A man in a blue jacket emerged from the silver car, a middle-aged, flustered, average-looking man whose face, I felt, showed too much self concern and not enough guilt. Elisa pointed and I saw his small daughter, too young to be in a cross-the-shoulder seatbelt, in the passenger seat. Another child sat in the back. Distaste and anger flickered in the air, from me, from Elisa, from the old woman who was drawing near to draw the story out of us, and it drew people who began to circle round. The man who knelt over his woman must have felt it too. He looked up and rose, approaching the car. His face was a desperate kind of breaking rage that I hope I never see again. In this momentary world, slowed by my own surge of chemicals, I saw his heavy armed, thrusting approach intercut with scenes of his flight, pushing his love towards safety before him, and the explosion on his face when the car skidded towards the sidewalk and took her and not him into the metal and into the sky.

The man in blue stood petrified, and the broken man came full of intention, but a van of carabineros arrived as if by magic. Four uniformed, helmeted men jumped out and surrounded the reckless driver, half to keep him there and half to prevent a fight of passions too high to be contained.

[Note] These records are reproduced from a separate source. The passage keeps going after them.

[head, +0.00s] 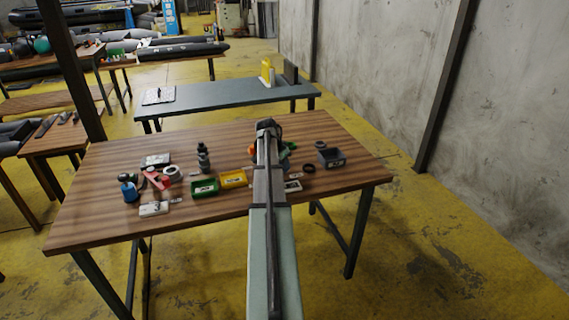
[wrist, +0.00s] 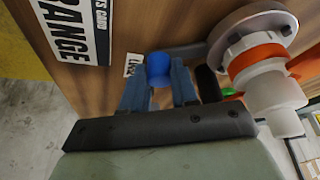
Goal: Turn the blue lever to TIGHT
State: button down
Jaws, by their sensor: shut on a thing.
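The blue lever's round knob (wrist: 158,70) sits between the two blue-grey fingers of my gripper (wrist: 160,88) in the wrist view. The fingers are shut on it. A grey bar (wrist: 186,50) runs from beside the knob toward a round grey flange (wrist: 268,22). A valve with an orange ring (wrist: 250,62) and a white stepped nozzle (wrist: 272,92) stands at the flange. A small white label (wrist: 132,66) lies by the knob, partly covered by a finger, so I cannot read its word fully. In the head view my arm hides the lever and the fingers.
On the wooden table (head: 110,222) stand a green bin (head: 205,187), a yellow bin (head: 233,179), a grey bin (head: 332,158), a blue bottle (head: 129,191) and a dark fitting (head: 203,160). A black ring (head: 309,168) lies right of my arm. A large ORANGE card (wrist: 72,28) lies near the knob.

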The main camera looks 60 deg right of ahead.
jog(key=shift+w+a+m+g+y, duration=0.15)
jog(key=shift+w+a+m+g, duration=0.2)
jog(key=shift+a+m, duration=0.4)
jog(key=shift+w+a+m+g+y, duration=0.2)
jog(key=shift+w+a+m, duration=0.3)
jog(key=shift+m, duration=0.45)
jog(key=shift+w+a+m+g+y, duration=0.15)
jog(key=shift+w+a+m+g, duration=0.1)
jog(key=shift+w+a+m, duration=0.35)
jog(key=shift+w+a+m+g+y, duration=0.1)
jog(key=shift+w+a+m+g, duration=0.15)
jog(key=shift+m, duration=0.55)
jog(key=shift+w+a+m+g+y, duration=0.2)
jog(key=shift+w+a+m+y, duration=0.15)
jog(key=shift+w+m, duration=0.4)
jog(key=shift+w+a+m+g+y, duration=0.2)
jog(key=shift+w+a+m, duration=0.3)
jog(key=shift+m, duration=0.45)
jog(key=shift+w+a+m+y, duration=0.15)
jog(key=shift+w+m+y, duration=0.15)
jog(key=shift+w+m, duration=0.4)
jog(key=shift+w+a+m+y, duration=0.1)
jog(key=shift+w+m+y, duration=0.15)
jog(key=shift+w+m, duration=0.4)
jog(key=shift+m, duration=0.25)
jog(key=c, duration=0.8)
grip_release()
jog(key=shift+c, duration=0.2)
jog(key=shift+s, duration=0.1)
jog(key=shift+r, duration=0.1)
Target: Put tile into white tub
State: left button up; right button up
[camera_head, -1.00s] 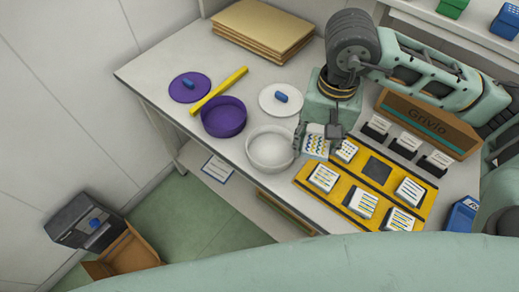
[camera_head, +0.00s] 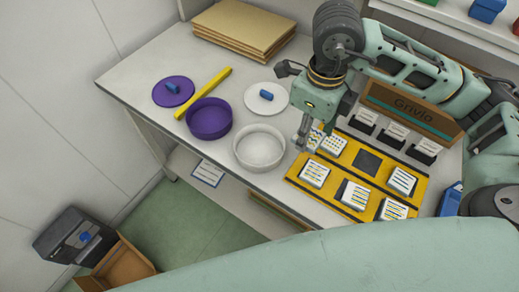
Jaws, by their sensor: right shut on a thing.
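The white tub (camera_head: 259,161) stands open and looks empty near the table's front edge. My right gripper (camera_head: 304,136) is close to the right of the tub, above the far left end of the yellow tray (camera_head: 375,214). It is shut on a white tile (camera_head: 316,139) with small coloured marks; the fingers hide part of that tile. Another such tile (camera_head: 333,145) sits just right of it on the tray. I cannot tell how high the held tile is. My left gripper is not in view.
A purple tub (camera_head: 209,119) stands left of the white tub. Behind are a purple lid (camera_head: 173,91), a white lid (camera_head: 266,99) and a yellow bar (camera_head: 204,92). The tray holds several striped tiles and a dark empty square (camera_head: 367,162). A brown Grivlo box (camera_head: 408,110) stands behind.

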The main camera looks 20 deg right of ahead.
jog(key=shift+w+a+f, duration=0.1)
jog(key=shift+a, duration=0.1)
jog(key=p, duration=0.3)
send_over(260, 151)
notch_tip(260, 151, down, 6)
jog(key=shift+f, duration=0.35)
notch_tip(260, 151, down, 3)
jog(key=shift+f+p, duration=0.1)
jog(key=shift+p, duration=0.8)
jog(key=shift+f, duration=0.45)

The crowd thickened. Rubber-necking as a negative act is not a Chilean concept. Any time that I have seen any sort of accident victim in the street, they have been surrounded by a crowd four or five people deep. I have seen people taking pictures with their cell phones, at times. Elisa and I remained at a distance--witnesses, unsure in this foreign system of whether or not we held any role. The abuela at my side questioned me and Elisa and we explained the story, pointing to the skid marks that stretched for a third of a block, making guesses at his speed, turning our hands into bodies flying through the air. We shared exclamations with her and she lit a cigarette and wandered into the crowd. We heard her explaining to clusters of attentive listeners that the gringuitas had seen everything, gaining glory through her intimate acces to the details of the story.

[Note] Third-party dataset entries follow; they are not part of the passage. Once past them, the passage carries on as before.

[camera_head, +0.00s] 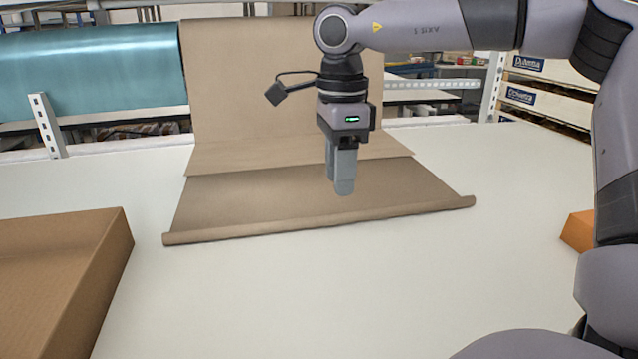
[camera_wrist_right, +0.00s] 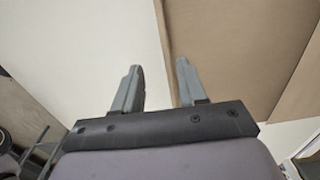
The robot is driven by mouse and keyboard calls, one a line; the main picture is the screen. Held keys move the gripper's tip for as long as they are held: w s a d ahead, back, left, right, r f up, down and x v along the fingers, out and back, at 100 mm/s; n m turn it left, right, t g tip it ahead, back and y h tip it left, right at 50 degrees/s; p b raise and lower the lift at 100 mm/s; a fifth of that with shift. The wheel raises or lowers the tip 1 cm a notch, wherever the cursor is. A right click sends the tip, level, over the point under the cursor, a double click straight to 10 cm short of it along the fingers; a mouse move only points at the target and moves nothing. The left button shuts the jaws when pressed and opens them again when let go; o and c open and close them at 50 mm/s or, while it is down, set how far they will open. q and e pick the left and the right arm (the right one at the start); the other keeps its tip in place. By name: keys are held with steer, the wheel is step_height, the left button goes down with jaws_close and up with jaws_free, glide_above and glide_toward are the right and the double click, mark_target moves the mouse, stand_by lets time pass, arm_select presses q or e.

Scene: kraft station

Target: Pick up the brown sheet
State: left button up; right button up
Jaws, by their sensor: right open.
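The brown sheet (camera_head: 300,197) lies on the white table, with a rolled front edge and its back part rising as an upright backdrop. My right gripper (camera_head: 343,190) points down above the sheet, toward its right half, and looks apart from it. In the right wrist view the two fingers of the gripper (camera_wrist_right: 157,75) are apart with nothing between them. The brown sheet (camera_wrist_right: 235,50) fills the upper right of that view, beside the white table. My left gripper is not in view.
A cardboard box (camera_head: 60,275) stands at the left front of the white table (camera_head: 350,290). An orange object (camera_head: 578,230) is at the right edge, partly behind my right arm. A teal roll (camera_head: 90,85) is at the back left. The table's middle front is clear.

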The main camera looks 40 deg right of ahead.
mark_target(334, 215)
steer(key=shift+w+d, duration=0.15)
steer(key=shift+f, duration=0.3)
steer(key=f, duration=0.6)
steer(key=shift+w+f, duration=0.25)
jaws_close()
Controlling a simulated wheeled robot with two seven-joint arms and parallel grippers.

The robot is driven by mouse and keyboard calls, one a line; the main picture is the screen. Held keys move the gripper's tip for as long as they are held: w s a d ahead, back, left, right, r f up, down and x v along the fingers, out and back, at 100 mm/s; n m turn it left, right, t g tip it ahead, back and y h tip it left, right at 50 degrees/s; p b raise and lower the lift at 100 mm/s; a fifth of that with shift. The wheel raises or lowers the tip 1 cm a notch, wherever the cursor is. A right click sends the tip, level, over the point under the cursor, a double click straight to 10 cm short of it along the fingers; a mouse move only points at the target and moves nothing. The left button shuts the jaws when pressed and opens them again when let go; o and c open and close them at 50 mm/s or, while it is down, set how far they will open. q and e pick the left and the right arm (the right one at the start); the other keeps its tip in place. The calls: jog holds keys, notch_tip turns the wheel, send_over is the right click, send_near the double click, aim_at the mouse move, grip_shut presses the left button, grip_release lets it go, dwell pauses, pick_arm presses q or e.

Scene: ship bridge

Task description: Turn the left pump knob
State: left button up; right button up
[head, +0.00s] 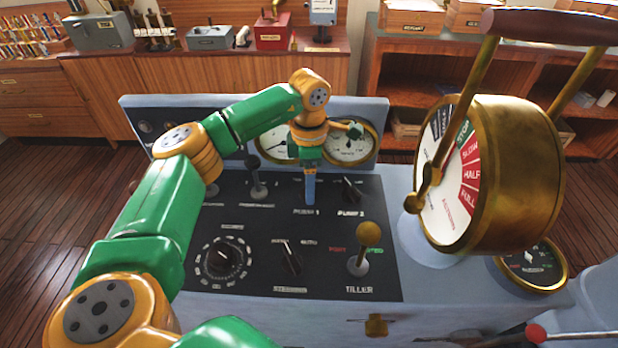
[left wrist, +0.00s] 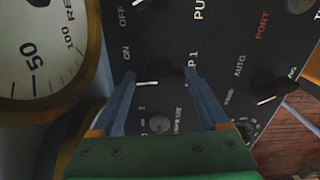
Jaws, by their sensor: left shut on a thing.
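The left pump knob, at the PUMP 1 label, is hidden behind my left gripper (head: 309,198) in the head view. In the left wrist view it is a small dark knob (left wrist: 162,76) between the tips of the two blue fingers of my left gripper (left wrist: 162,82). My left gripper points down at the black panel and is shut on this knob. My right gripper is not in view.
The black panel (head: 330,275) carries a round dial knob (head: 222,257), a selector knob (head: 291,257), a lever (head: 257,180) and a brass-topped tiller stick (head: 364,245). Round gauges (head: 349,143) stand behind. A large brass telegraph (head: 520,170) rises at the right.

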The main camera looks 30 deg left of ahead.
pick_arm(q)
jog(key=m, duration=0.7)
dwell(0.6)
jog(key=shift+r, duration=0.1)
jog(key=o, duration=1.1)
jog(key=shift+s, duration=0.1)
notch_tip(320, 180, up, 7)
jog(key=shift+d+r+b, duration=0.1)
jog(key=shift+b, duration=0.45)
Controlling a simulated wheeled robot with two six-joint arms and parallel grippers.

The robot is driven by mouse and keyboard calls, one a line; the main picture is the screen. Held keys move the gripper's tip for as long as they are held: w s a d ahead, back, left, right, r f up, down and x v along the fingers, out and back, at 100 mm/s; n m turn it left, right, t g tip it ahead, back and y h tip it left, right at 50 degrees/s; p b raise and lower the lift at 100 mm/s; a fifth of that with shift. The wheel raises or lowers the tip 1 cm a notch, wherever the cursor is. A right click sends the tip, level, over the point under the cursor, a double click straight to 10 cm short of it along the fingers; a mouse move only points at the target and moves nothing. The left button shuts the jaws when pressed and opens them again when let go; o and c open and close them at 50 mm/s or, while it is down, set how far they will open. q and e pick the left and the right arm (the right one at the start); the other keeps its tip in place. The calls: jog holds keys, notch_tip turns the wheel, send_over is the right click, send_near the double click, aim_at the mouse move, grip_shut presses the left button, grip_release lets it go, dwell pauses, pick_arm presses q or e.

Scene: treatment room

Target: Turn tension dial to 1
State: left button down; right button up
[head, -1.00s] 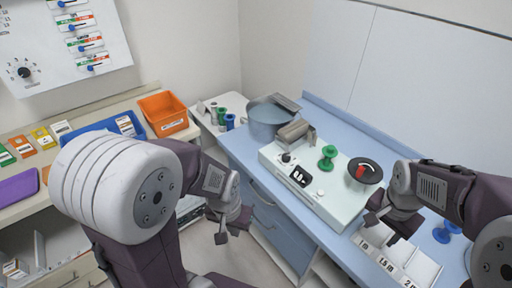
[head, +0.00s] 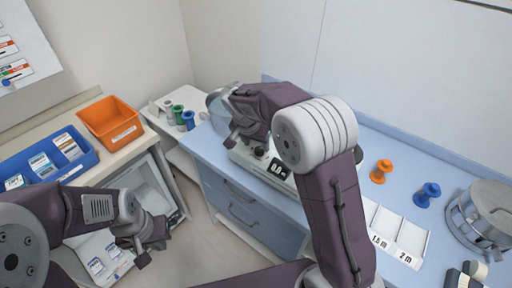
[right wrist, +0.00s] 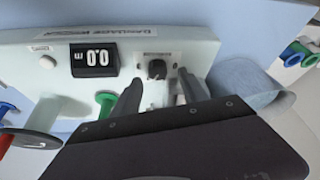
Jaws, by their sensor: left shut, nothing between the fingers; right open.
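The tension dial (right wrist: 157,68) is a small black knob on the pale winding machine (right wrist: 185,45), seen in the right wrist view. My right gripper (right wrist: 160,78) is open, its two fingers on either side of the dial; I cannot tell whether they touch it. The dial's setting is too small to read. My left gripper (head: 148,252) is shut and empty, low at the left.
An orange spool (head: 381,172), a blue spool (head: 428,194) and a white length tray (head: 411,237) are on the counter to the right.

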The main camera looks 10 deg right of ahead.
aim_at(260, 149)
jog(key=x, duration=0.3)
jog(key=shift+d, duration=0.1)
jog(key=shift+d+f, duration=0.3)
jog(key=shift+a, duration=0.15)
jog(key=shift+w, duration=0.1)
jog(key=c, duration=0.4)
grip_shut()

From nowhere, three fire trucks appeared along the road. Where the two cars had crashed, more vehicles gathered. I could here the struck woman shout out angrily, incoherently, from time to time, but by now she was obscured by a thick knot of observers. A woman came over to us and asked if we had some sort of candy for the children in the car. We had been talking of them, of the shock of seeing a woman against the windshield of your daddy's speeding car. Elisa found the apple she had in her bag and the woman took it...better than nothing, to calm the ninitos.

An ambulance arrived and the EMTs disappeared into the now thick swarm of gawkers, around which the abuela hovered with her cigarette. Soon they emerged with the woman on a stretcher, followed by the stricken man who will never forget the image of his partner rag-dolled in mid-air. A few minutes later it pulled away.

Elisa and I explained what we saw several times to various concerned onlookers. We stood uncertainly at the border, watching the man in blue with the carbineros. The abuela wandered back and she confirmed what I had thought: the woman would be fine. She had been lucky. She wandered off, and after a moment of unsure hesitation, so did we.

I have a friend here who becomes irritated with his girlfriend and myself when we are hesitant to cross in the cross-walk when there is traffic. It is our right-of-way, he says, and so the cars need to stop for us and we are being jumpy. I'd like to take a moment for a shout-out: wrong! I would also like to request that he not urge himself or other friends in front of moving, unreliable traffic.

So Elisa and I moved on along with the rest of our plans. In the grocery store, a man dropped a crate and we both dropped the vegetables we were holding.

I am a transparent person: even my students have remarked on the fact that there is no emotion that passes through my head that doesn't show in my exterior. It could be that this is adaptation. It is the physical shape of distress that draws our empathy. I am thinking of the pictures in the paper on September 12, 2001, of the people who had thrown themselves out of the World Trade Center rather than die of asphyxiation. Their forms, blurry, small, were enough to break us all: arms out at the sides, head forward in a dive, the still-conscious desperation potent like the taste of blood in my mouth. In that file in my mind I add the woman flying backwards in the air in the shape of the letter C; her staggering, bent knees with her screaming mouth; and the face, the broken face of a man whose normal day was broken in half by the destruction and resurrection of the woman he loves.

5 comments:

Anonymous said...

OMG!!! Seba always yells at me when I don't look-- DC taught me that I have the right of way and cars will stop. I have had bruises from S grabbing my arm to make me stop even when I have the right of way to make sure that car stops. Maybe I should pay more attention to him.

Meredith said...

Brian Barker: I'm not into abandoning cultural heritage, but thanks for your advertisement.

Clare: Yeah, I've been WAY less cavalier in my walking today....

cavils in chile said...

really good!

Anonymous said...

Mouth agape and open, staring, as I read the blog of the man in blue and the broken woman, resurrected, indeed, I feel asfixiated by the momentary stillness of my irritable colon. Now I vastly únderstand the nowness of the monkey psychology in your head. My hands are flailing, still, at my side. wtf?

Meredith said...

Anonymous: Que feo! I felt strongly about what I saw. If you don't like my writing style, fine!